There is Vince Cable in the Mail on Sunday, but that is hardly the same as having someone who happened to be a Lib Dem, as Fraser Nelson happens to be a Tory or Polly Toynbee happens to be a Labour supporter (more or less), and who is able to fly kites, give an insight into the subculture, act as a critical friend, and so on. Heaven knows what, specifically, Mark Steel is. Simon Heffer and Christopher Booker, at least, are UKIP supporters. But there is no Lib Dem opinion-former in Fleet Street.
I do not write this as any great fan of the Lib Dems. Rather, this lack of coverage is a lack of scrutiny. Scrutiny of schemes to join the euro. Or to grant an amnesty to illegal immigrants. Or to abolish church schools. Or to raise the income tax threshold, but without the wholesale restructuring that would guarantee everyone a tax-free income of at least half national median earnings at the given time. Or to reverse the erosion of civil liberties, but without therefore restoring proper sentencing and proper prison regimes because we could once again have confidence in convictions. Or to give the vote to prisoners. Or to allow 16 and 17-year-olds to appear legally in porn films that would then haunt them on the Internet for the rest of their lives.

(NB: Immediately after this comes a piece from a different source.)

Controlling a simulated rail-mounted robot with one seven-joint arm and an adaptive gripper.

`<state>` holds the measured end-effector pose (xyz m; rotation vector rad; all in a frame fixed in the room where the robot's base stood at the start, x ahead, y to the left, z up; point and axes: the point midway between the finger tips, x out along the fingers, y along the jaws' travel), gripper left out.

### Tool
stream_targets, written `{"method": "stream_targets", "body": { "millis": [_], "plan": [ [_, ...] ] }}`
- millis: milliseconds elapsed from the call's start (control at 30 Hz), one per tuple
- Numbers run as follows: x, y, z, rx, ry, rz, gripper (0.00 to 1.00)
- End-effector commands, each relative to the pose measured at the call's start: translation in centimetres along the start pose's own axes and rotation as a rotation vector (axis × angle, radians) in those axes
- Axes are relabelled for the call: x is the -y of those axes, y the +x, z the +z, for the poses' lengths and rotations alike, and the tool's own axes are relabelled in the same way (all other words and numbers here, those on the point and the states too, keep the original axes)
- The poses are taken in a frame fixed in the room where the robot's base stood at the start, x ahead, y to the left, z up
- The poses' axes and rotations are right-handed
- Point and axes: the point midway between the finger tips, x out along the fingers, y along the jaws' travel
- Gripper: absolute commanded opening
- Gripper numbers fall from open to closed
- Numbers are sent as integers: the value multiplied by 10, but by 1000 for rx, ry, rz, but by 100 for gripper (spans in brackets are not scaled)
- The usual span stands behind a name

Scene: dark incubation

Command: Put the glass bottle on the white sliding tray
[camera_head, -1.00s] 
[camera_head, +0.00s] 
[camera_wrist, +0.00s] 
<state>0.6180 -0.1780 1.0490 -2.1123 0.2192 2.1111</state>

Those, remember, are only the things that have managed to become party policy. A Lib Dem columnist would give an insight into the milieux that produced such policies, into the ideas that circulate around them and provide their context, and thus into the minds and character of the people involved in that process. As existing columnists provide such insights in the worlds of metropolitan elite Toryism, New Labour, Steel's sectarian Left, the UKIP base in Heffer's case, and UKIP itself in Booker's.
It looks as if the national newspapers are about to feel the need to secure such services. I am told that several are already asking around. Not before time.